Father Foster teaching Latin at the birthplace of St. Thomas Aquinas, Roccasecca, Italy, in 1994 (Photo courtesy of Professor Lyon's collection)
Father Foster teaching Latin at the birthplace of St. Thomas Aquinas, Roccasecca, Italy, in 1994 (Photo courtesy of Professor Lyon’s collection)

By Jason Perry, Arts and Features Staff Writer – [email protected]
10/21/2015
For 40 years, every official document that came from the Vatican was either written by his hand or approved by his eyes.
Reginald Foster, a Catholic priest known as Father Foster, was the pope’s Latinist. He is often referred to as the Latin king or the world’s greatest Latinist. Father Foster also teaches Latin, for free, to anyone willing to learn.
If they dare.
He has a fierce reputation as a teacher, writing a letter, warning his students not to come study with him.
“This class is for no superficial dilettantes,” Gregory Lyon, humanities adjunct instructor at UNC Asheville, says, recalling his letter. “If you come you will be a master of Latin.”
Every student who does study under him is required to sign a contract.
“I reject all types of childish joint-study machinations,” the document goes on to say.
Lyon says he has studied at several scholarly universities.
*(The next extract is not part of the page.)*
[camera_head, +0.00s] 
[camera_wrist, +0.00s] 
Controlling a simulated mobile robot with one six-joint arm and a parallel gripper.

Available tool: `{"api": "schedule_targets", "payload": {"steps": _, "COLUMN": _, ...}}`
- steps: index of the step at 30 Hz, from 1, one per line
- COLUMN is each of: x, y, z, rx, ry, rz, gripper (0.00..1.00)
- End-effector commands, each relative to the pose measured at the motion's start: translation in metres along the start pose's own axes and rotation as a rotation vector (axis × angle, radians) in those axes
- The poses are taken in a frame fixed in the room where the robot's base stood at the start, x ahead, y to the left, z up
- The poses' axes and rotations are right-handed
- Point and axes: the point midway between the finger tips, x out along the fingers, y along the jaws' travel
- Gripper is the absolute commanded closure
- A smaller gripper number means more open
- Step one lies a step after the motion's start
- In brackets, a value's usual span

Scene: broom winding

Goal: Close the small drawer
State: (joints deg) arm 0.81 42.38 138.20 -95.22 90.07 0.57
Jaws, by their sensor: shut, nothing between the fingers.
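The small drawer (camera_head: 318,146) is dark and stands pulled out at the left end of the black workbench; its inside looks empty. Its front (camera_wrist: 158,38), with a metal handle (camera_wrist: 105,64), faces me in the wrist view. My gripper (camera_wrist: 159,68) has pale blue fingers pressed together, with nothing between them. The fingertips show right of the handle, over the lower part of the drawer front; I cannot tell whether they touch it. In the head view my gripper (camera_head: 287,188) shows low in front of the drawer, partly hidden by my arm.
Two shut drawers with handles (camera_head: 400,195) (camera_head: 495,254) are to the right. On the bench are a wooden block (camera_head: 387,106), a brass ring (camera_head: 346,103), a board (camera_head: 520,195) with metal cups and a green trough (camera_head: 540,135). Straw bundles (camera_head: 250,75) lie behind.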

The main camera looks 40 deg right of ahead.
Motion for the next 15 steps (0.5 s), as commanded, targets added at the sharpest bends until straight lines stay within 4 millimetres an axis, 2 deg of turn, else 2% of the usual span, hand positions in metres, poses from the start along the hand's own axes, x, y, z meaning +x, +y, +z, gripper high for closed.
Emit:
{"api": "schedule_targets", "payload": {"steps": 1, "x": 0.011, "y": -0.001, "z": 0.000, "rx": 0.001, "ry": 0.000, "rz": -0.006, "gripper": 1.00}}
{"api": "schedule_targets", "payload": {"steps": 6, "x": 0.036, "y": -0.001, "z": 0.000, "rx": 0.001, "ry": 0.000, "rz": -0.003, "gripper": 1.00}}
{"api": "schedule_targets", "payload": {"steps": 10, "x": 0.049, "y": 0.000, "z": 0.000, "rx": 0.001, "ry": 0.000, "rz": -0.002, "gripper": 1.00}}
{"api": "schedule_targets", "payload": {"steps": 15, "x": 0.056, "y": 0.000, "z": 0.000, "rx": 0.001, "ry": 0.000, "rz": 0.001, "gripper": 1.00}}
As an undergraduate, he attended Duke University but also took summer classes at UNC Chapel Hill. Lyon studied abroad at the University of Oxford as well as Free University of Berlin. For his masters, Lyon attended Princeton University. Later, he studied as a Research Fellow at the University of Zurich. Still, Foster’s class stands out as a difficult one for Lyon.
“I was swimming,” Lyon says. “It was overwhelming how intense it was.”
Professor Lyon says his interest began in science and math. For his junior and senior years of high school, he attended the North Carolina School of Science and Mathematics. Then he started his undergraduate at Duke as a chemistry major.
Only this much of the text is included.